▶ Instructions for the task
Gather every line that includes the word "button", please.
* BEGIN Recorded data *
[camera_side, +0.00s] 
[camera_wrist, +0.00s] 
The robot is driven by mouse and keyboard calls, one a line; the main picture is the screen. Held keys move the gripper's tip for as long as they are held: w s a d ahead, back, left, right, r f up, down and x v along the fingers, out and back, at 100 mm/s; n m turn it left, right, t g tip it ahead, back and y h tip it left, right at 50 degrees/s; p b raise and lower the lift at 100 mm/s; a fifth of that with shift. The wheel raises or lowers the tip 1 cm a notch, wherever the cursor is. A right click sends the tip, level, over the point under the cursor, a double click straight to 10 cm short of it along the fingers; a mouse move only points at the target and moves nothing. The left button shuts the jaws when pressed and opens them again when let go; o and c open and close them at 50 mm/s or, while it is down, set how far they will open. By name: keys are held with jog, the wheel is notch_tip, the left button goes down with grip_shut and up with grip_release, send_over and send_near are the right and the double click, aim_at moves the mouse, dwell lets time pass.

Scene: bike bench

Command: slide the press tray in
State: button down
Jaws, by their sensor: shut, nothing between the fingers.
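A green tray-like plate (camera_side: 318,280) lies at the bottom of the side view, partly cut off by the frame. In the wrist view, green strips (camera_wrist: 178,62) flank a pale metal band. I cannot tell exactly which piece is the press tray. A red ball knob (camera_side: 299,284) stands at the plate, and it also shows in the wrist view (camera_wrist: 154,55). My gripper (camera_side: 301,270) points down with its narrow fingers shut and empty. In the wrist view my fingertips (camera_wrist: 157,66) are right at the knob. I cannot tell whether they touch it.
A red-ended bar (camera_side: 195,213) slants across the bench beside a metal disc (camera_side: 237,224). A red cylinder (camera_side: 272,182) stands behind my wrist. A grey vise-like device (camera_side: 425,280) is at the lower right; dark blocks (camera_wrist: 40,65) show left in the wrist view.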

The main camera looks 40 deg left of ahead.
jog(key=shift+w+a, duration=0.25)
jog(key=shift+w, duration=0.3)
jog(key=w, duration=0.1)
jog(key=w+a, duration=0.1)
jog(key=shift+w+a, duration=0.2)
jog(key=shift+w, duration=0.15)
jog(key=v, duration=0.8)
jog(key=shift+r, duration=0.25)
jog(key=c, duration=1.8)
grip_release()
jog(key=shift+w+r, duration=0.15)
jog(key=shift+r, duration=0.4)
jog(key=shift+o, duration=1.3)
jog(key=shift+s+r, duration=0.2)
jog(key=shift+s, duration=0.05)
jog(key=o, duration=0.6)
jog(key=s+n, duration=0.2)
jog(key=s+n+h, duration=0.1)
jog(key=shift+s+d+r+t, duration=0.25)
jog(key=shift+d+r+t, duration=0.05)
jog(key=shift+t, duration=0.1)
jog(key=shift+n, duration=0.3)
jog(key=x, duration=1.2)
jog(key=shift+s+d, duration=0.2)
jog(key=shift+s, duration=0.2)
* END Recorded data *
▶ Written response
The robot is driven by mouse and keyboard calls, one a line; the main picture is the screen. Held keys move the gripper's tip for as long as they are held: w s a d ahead, back, left, right, r f up, down and x v along the fingers, out and back, at 100 mm/s; n m turn it left, right, t g tip it ahead, back and y h tip it left, right at 50 degrees/s; p b raise and lower the lift at 100 mm/s; a fifth of that with shift. The wheel raises or lowers the tip 1 cm a notch, wherever the cursor is. A right click sends the tip, level, over the point under the cursor, a double click straight to 10 cm short of it along the fingers; a mouse move only points at the target and moves nothing. The left button shuts the jaws when pressed and opens them again when let go; o and c open and close them at 50 mm/s or, while it is down, set how far they will open. By name: keys are held with jog, the wheel is notch_tip, the left button goes down with grip_shut and up with grip_release, send_over and send_near are the right and the double click, aim_at moves the mouse, dwell lets time pass.
State: button down

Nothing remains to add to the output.